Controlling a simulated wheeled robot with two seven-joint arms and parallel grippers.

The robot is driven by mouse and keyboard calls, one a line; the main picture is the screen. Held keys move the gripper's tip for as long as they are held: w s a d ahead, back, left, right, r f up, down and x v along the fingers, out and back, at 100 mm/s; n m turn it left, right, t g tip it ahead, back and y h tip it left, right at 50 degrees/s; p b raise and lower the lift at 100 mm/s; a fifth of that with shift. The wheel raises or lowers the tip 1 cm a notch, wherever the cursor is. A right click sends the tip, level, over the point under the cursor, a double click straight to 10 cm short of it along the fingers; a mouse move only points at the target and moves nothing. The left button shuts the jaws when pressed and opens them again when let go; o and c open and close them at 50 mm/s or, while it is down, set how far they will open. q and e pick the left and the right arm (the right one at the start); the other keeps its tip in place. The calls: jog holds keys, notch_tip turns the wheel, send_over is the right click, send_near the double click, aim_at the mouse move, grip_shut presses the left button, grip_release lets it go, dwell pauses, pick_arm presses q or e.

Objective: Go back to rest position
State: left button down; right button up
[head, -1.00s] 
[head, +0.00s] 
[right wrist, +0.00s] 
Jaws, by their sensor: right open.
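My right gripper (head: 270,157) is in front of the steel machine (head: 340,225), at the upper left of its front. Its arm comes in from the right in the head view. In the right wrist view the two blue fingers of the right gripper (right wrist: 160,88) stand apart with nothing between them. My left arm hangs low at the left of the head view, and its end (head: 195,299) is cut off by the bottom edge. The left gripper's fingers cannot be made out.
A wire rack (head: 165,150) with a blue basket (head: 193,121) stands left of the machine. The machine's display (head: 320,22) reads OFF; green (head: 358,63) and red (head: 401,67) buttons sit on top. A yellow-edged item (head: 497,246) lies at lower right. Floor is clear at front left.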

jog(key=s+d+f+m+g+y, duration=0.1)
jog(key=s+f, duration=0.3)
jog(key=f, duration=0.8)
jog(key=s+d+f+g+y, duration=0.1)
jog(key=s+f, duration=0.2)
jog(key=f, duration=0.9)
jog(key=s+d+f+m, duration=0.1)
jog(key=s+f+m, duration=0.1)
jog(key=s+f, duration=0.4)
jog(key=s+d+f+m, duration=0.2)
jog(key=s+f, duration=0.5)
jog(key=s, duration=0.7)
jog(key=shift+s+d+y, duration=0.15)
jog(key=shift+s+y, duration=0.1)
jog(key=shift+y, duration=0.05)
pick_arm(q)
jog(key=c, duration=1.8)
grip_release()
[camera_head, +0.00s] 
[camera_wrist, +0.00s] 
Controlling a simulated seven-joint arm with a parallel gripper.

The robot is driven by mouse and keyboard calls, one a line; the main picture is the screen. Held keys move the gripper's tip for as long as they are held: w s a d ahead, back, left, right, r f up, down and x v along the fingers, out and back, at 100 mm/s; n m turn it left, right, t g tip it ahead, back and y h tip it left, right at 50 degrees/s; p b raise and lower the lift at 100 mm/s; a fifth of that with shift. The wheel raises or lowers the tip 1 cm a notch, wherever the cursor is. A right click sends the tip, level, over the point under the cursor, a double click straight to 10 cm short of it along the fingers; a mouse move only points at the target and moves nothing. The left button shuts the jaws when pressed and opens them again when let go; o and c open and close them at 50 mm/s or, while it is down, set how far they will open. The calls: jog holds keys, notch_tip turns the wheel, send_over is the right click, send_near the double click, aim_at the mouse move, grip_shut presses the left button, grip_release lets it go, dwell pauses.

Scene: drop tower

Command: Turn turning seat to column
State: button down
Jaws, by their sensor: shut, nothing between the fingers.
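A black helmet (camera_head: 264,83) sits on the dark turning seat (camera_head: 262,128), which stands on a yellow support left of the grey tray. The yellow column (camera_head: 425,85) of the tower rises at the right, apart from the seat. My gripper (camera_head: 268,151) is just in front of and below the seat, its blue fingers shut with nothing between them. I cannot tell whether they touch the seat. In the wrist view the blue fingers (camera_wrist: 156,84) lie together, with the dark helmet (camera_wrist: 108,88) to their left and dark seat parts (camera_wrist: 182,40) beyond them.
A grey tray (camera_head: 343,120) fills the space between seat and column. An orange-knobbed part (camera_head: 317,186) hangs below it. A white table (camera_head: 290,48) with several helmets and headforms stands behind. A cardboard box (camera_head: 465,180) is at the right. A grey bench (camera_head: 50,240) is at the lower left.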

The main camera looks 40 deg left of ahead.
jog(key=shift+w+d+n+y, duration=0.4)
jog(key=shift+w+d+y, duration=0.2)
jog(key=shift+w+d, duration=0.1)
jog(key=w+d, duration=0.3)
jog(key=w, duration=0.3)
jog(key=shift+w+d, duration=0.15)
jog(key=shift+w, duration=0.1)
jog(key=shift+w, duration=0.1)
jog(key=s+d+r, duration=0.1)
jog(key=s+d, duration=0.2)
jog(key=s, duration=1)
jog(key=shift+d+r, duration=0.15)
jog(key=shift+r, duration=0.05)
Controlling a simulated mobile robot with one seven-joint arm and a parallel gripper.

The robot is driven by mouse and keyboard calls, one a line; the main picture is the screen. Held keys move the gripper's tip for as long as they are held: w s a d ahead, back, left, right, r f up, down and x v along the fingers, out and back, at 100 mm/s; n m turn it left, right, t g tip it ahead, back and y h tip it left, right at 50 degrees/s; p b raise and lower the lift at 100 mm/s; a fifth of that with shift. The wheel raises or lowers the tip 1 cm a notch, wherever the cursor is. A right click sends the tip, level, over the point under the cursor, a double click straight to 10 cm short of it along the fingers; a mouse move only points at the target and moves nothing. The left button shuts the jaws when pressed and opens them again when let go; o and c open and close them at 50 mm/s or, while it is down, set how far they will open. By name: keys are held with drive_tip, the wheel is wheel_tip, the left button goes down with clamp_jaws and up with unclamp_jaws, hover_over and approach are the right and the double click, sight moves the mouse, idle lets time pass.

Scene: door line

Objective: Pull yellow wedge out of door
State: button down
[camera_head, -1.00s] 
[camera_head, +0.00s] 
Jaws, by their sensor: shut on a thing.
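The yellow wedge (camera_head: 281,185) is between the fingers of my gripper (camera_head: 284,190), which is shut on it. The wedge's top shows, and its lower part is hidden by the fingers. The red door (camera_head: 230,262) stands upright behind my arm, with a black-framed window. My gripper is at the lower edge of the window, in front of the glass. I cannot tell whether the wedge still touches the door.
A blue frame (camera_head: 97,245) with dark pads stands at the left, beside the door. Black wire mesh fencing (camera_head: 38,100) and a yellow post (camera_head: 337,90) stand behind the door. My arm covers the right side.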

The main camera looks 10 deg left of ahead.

—————

▸ To do
All of the entries above should be written out again exactly.

▸ The result
Controlling a simulated wheeled robot with two seven-joint arms and parallel grippers.

The robot is driven by mouse and keyboard calls, one a line; the main picture is the screen. Held keys move the gripper's tip for as long as they are held: w s a d ahead, back, left, right, r f up, down and x v along the fingers, out and back, at 100 mm/s; n m turn it left, right, t g tip it ahead, back and y h tip it left, right at 50 degrees/s; p b raise and lower the lift at 100 mm/s; a fifth of that with shift. The wheel raises or lowers the tip 1 cm a notch, wherever the cursor is. A right click sends the tip, level, over the point under the cursor, a double click straight to 10 cm short of it along the fingers; a mouse move only points at the target and moves nothing. The left button shuts the jaws when pressed and opens them again when let go; o and c open and close them at 50 mm/s or, while it is down, set how far they will open. q and e pick the left and the right arm (the right one at the start); the other keeps its tip in place. The calls: jog holds keys, notch_tip turns the wheel, send_over is the right click, send_near the double click, aim_at the mouse move, grip_shut presses the left button, grip_release lets it go, dwell pauses, pick_arm presses q or e.

Objective: Go back to rest position
State: left button down; right button up
[head, -1.00s] 
[head, +0.00s] 
[right wrist, +0.00s] 
Jaws, by their sensor: right open.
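My right gripper (head: 270,157) is in front of the steel machine (head: 340,225), at the upper left of its front. Its arm comes in from the right in the head view. In the right wrist view the two blue fingers of the right gripper (right wrist: 160,88) stand apart with nothing between them. My left arm hangs low at the left of the head view, and its end (head: 195,299) is cut off by the bottom edge. The left gripper's fingers cannot be made out.
A wire rack (head: 165,150) with a blue basket (head: 193,121) stands left of the machine. The machine's display (head: 320,22) reads OFF; green (head: 358,63) and red (head: 401,67) buttons sit on top. A yellow-edged item (head: 497,246) lies at lower right. Floor is clear at front left.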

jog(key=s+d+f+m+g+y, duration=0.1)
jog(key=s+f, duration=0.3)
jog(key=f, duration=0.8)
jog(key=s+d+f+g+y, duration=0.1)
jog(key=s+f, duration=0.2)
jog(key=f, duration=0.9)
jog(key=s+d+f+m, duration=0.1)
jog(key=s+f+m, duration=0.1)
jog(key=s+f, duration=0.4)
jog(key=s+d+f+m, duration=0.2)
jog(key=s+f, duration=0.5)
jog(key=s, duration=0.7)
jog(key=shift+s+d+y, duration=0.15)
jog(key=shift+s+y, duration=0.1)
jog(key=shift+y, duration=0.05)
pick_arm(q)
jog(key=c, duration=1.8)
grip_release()
[camera_head, +0.00s] 
[camera_wrist, +0.00s] 
Controlling a simulated seven-joint arm with a parallel gripper.

The robot is driven by mouse and keyboard calls, one a line; the main picture is the screen. Held keys move the gripper's tip for as long as they are held: w s a d ahead, back, left, right, r f up, down and x v along the fingers, out and back, at 100 mm/s; n m turn it left, right, t g tip it ahead, back and y h tip it left, right at 50 degrees/s; p b raise and lower the lift at 100 mm/s; a fifth of that with shift. The wheel raises or lowers the tip 1 cm a notch, wherever the cursor is. A right click sends the tip, level, over the point under the cursor, a double click straight to 10 cm short of it along the fingers; a mouse move only points at the target and moves nothing. The left button shuts the jaws when pressed and opens them again when let go; o and c open and close them at 50 mm/s or, while it is down, set how far they will open. The calls: jog holds keys, notch_tip turns the wheel, send_over is the right click, send_near the double click, aim_at the mouse move, grip_shut presses the left button, grip_release lets it go, dwell pauses.

Scene: drop tower

Command: Turn turning seat to column
State: button down
Jaws, by their sensor: shut, nothing between the fingers.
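A black helmet (camera_head: 264,83) sits on the dark turning seat (camera_head: 262,128), which stands on a yellow support left of the grey tray. The yellow column (camera_head: 425,85) of the tower rises at the right, apart from the seat. My gripper (camera_head: 268,151) is just in front of and below the seat, its blue fingers shut with nothing between them. I cannot tell whether they touch the seat. In the wrist view the blue fingers (camera_wrist: 156,84) lie together, with the dark helmet (camera_wrist: 108,88) to their left and dark seat parts (camera_wrist: 182,40) beyond them.
A grey tray (camera_head: 343,120) fills the space between seat and column. An orange-knobbed part (camera_head: 317,186) hangs below it. A white table (camera_head: 290,48) with several helmets and headforms stands behind. A cardboard box (camera_head: 465,180) is at the right. A grey bench (camera_head: 50,240) is at the lower left.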

The main camera looks 40 deg left of ahead.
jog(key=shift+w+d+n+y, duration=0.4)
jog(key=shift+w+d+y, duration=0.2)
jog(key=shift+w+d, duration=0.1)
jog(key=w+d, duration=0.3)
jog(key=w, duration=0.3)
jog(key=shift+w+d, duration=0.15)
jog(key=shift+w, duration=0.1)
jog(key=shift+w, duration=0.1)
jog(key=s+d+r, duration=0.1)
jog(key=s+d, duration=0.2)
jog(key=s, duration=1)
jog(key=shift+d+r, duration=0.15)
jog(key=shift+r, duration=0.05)
Controlling a simulated mobile robot with one seven-joint arm and a parallel gripper.

The robot is driven by mouse and keyboard calls, one a line; the main picture is the screen. Held keys move the gripper's tip for as long as they are held: w s a d ahead, back, left, right, r f up, down and x v along the fingers, out and back, at 100 mm/s; n m turn it left, right, t g tip it ahead, back and y h tip it left, right at 50 degrees/s; p b raise and lower the lift at 100 mm/s; a fifth of that with shift. The wheel raises or lowers the tip 1 cm a notch, wherever the cursor is. A right click sends the tip, level, over the point under the cursor, a double click straight to 10 cm short of it along the fingers; a mouse move only points at the target and moves nothing. The left button shuts the jaws when pressed and opens them again when let go; o and c open and close them at 50 mm/s or, while it is down, set how far they will open. By name: keys are held with drive_tip, the wheel is wheel_tip, the left button goes down with clamp_jaws and up with unclamp_jaws, hover_over and approach are the right and the double click, sight moves the mouse, idle lets time pass.

Scene: door line

Objective: Pull yellow wedge out of door
State: button down
[camera_head, -1.00s] 
[camera_head, +0.00s] 
Jaws, by their sensor: shut on a thing.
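The yellow wedge (camera_head: 281,185) is between the fingers of my gripper (camera_head: 284,190), which is shut on it. The wedge's top shows, and its lower part is hidden by the fingers. The red door (camera_head: 230,262) stands upright behind my arm, with a black-framed window. My gripper is at the lower edge of the window, in front of the glass. I cannot tell whether the wedge still touches the door.
A blue frame (camera_head: 97,245) with dark pads stands at the left, beside the door. Black wire mesh fencing (camera_head: 38,100) and a yellow post (camera_head: 337,90) stand behind the door. My arm covers the right side.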

The main camera looks 10 deg left of ahead.

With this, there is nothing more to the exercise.